Some Egyptologists claim that before Tutankhamun’s reign in the 14th century BC Nefertiti ruled as pharaoh but her tomb has never been found.
Experts believe due to her huge influence and cultural importance in ancient Egyptian history, she should have a tomb at the famed Valley of the Kings.
Eldamaty and his team believe this chamber they have found off the tomb of King Tut may have be Nefertiti’s final resting place.
Researchers don’t know whether the new space is physically connected to Tut’s tomb, but say the fact it is perpendicular to the main space suggests it is joined.
The team were studying a theory that Tutankhamun’s tomb is unusually small for a royal burial site and so must contain hidden burial chambers.
Pictured, the face of King Tut today. Since it was discovered 98 years ago, his tomb has captivated attention but despite being an enormous historical figure in ancient Egypt herself, the burial chamber of Nefertiti has never been found
This photo reveals the mummified face of the famous Egyptian Pharaoh Tutankhamun, who died at the age of 18. A large room has been found in the bedrock a few feet to the east of his tomb at the same depth as his chamber.

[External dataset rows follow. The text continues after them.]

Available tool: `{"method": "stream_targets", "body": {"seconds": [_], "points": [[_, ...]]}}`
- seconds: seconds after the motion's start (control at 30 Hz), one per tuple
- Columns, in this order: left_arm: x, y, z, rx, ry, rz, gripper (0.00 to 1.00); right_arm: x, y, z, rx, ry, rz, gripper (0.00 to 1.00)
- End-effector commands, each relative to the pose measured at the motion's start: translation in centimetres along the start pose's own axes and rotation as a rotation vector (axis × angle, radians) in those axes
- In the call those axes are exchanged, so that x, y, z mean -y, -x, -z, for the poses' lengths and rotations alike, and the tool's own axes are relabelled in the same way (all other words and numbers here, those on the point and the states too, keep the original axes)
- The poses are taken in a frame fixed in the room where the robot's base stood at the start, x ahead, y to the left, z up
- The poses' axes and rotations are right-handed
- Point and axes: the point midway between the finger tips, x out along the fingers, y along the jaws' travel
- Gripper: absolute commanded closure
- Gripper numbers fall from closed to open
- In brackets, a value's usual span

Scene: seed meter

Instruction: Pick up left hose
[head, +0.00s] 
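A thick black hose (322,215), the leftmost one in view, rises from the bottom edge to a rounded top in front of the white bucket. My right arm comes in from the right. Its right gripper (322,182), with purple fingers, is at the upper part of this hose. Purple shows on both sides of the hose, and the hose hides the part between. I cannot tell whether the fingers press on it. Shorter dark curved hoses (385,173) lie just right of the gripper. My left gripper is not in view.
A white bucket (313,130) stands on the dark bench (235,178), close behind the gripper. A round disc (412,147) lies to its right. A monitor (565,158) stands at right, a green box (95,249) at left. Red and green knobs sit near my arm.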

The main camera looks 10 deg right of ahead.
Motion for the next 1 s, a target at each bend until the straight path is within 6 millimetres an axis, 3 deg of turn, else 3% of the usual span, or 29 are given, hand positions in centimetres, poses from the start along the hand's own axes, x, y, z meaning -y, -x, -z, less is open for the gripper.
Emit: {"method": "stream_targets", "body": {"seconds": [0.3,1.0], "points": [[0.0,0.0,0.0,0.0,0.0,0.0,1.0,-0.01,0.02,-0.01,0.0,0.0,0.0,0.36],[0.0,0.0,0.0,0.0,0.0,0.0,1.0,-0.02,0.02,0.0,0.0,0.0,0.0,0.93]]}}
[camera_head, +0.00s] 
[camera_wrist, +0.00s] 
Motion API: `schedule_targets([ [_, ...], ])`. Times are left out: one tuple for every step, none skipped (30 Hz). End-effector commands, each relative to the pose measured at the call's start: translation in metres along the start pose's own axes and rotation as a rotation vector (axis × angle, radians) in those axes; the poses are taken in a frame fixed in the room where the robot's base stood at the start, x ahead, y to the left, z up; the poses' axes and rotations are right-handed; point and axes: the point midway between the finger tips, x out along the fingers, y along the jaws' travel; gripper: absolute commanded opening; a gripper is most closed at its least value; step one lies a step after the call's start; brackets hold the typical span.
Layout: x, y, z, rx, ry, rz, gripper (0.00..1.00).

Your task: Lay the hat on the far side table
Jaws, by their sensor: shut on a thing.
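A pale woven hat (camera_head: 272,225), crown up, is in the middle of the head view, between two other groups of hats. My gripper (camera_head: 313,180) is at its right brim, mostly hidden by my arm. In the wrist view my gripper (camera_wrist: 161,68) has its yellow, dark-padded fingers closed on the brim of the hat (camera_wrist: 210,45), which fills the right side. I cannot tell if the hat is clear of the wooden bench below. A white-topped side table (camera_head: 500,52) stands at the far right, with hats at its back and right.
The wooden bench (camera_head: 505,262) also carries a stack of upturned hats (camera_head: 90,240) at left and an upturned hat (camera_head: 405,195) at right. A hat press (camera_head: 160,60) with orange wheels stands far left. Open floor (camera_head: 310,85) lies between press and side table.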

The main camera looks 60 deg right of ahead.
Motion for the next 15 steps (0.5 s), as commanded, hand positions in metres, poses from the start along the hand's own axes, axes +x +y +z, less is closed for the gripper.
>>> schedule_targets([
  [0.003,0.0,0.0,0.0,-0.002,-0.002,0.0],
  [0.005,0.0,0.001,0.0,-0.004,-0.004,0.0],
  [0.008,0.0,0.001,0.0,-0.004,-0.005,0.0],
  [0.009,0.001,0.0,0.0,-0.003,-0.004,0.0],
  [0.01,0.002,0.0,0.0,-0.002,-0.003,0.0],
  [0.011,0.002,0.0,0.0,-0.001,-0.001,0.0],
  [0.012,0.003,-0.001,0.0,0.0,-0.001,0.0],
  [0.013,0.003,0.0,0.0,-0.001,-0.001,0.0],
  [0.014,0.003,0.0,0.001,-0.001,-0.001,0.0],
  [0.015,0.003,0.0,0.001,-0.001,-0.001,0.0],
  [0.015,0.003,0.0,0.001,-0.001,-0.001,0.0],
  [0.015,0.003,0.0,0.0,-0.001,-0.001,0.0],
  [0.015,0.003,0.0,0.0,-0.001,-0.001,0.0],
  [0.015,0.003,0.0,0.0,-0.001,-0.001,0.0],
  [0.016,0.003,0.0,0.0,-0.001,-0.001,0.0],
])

This may belong to Nefertiti, experts claim
Tut’s tomb was discovered in 1922 by English archaeologist Howard Carter. Theories around the tomb and links to the enigmatic Nefertiti have swirled in the intervening 98 years.
Ray Johnson, an Egyptologist at the University of Chicago’s Oriental Institute in Luxor, Egypt, who wasn’t involved in the research, said the radar images are an exciting development.
‘Clearly there is something on the other side of the north wall of the burial chamber,’ he told Nature.
The idea has been investigated by researchers before – including with radar.
In 2017 Francesco Porcelli from the Polytechnic University of Turin, Italy carried out a GPR survey inside the tomb and ruled out any hidden rooms.
Zahi Hawass, a former Egyptian antiquities minister says geophysics doesn’t work in Egypt and has never proved correct – he said it regularly raises false hopes.
He excavated the area north of Tut’s tomb to look for signs of another chamber and ‘found nothing’ – he says GPR shouldn’t be used on Egyptian tombs.
British Egyptologist Nicholas Reeves spent a large part of his career working in the Valley of the Kings – he says the hidden chamber isn’t where he would expect.
Reeves assumed it would continue north of Tutankhamun’s tomb rather than turn to the right as the findings suggest – but still believes Nefertiti is inside the tomb.
He told Nature that if Nefertiti was buried as a pharaoh it could be the biggest archaeological discovery of all time.
Sarcophagus containing the gold coffin of the pharaoh Tutankhamun who ruled from 1333 to 1323 were found in 1922. Researchers have been using radar surveys to uncover further secrets hidden within his ancient tomb
Reeves says the findings are so significant that an international conference should be convened to consider the next steps.
He says this should be done before anyone starts digging or investigating further – due to the potential risk to priceless artwork and artefacts in a possible tomb.
Aidan Dodson, an Egyptologist at the University of Bristol in the UK said he wasn’t convinced Nefertiti was inside the chamber but does think there is a second tomb.
He says it may contain the remains of princesses from the reign of Tutankhamun.
Eldamaty, based at Ain Shams University in Cairo says the survey involved a team from Terravision in the UK and engineers from his university.
Interference from nearby air condition made it difficult to get data in the level of detail they wanted but hope to get closer readings in future.
Terravision carried out an earlier survey into the tomb, known as KV62 but had to cut it short after a request from the Supreme Council of Antiquities in Egypt.
They returned with Eldamaty to complete their investigation, which involved scanning outside the tomb.
He wants to return to study the feature in more detail and Terravision CEO, Charlie Williams, says he is confident he’ll be about to pin down the shape and location of the space by using a different radar antennae.